NEW YORK -- The NBA has lined up $200 million to distribute to teams interested in additional cash, which the league considers a sign it remains strong in a slumping economy.
Between $13 million and $20 million will be available to each of 12 teams that have expressed interest in the funds, commissioner David Stern said Thursday. The money can be used for any purpose, including helping teams deal with operating losses incurred because of the economy.
It should not, Stern said, be construed as a bailout. At a time when credit markets have been frozen, investors saw the NBA as a safe bet.
"It's exactly the opposite" of a bailout, Stern told The Associated Press "This was a show of strength in the creditworthiness of the NBA's teams."
The NBA declined to name the teams interested in the money.
The league has an existing $1.7 billion credit facility, essentially a line of credit established by lenders from which teams can borrow. The league had been interested in growing the facility when the credit markets seized up last fall.
"They told us there's no chance of any additional funds being raised for any sports league, and indeed, the credit facilities that had come up for other leagues were being termed out rather than renewed," Stern said.
JPMorgan Chase and Bank of America recently approached the league to say $150 million might be available, a figure that eventually grew to $200 million.
"It's a great sign of confidence in us and that's wonderful that the market is opening up, so we'll take it," Stern said. "And we turned to our teams and said, 'OK, we've got this much more to distribute under the facility for those of you who want it now.'"
The 12 interested teams aren't necessarily those in the worst financial shape.
"Many of them are doing well," Stern said.
Still, the additional credit comes at a time when pro sports leagues are cutting staff and teams are slashing ticket prices and payroll. The NBA announced last October that it was eliminating about 80 jobs in the United States, or about 9 percent of its domestic workforce, and teams have also felt the pinch of a struggling economy.

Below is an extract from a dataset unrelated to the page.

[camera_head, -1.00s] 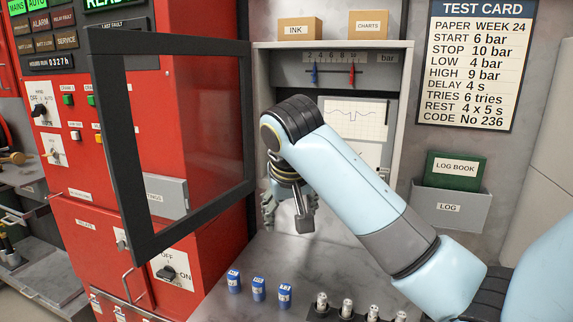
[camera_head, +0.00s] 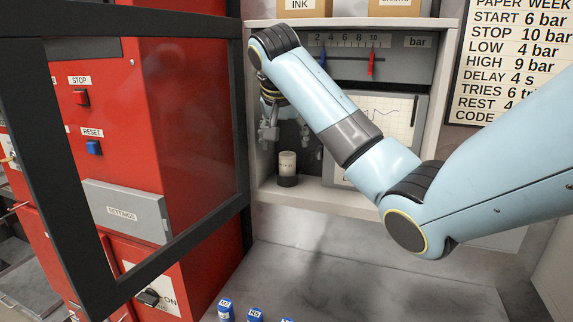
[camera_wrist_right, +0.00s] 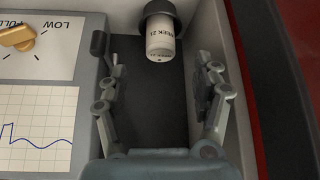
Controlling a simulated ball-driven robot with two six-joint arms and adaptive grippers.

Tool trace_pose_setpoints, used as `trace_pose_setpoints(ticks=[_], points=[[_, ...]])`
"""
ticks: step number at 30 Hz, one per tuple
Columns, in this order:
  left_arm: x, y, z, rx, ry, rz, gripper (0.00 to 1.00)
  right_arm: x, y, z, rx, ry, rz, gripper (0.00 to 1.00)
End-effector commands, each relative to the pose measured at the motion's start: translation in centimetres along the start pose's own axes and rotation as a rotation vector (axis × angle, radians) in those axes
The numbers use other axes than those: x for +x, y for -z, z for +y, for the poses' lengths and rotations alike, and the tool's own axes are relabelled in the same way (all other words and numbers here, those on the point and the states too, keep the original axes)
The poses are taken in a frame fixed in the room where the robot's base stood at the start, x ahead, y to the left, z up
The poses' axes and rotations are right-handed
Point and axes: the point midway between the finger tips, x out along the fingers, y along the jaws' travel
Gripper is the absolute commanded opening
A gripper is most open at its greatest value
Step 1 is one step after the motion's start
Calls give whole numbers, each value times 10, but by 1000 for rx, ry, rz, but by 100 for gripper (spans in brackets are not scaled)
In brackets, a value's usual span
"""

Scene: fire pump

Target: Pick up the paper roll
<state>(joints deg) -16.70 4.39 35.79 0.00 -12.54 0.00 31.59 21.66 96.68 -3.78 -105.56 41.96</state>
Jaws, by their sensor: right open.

Charlotte Bobcats owner Bob Johnson has acknowledged losing tens of millions of dollars since paying $300 million for the expansion franchise, which began play in 2004-05.
The Bobcats would not say whether they are among the 12 teams interested in the money.
"We don't disclose our financial information," Bobcats spokesman Michael Thompson said Thursday. "But the fact that NBA teams get opportunities like this really speaks to the strength of our business."
SportsBusiness Journal first reported that a credit deal was in the works. Alex Martins, chief operating officer of the Orlando Magic, told the journal that the money would help the Magic offset losses of between $15 million and $20 million and "bridge the time period between now and when we move into our new events center in 2010."
Magic spokesman Joel Glass said Thursday the team would not have additional comment until the league addresses the issue.
Paul Andrews, executive vice president of Kroenke Sports Enterprises, was unsure whether the Denver Nuggets will take advantage of the available money.
"We're still researching the situation and don't have enough knowledge today to give an educated opinion," Andrews said.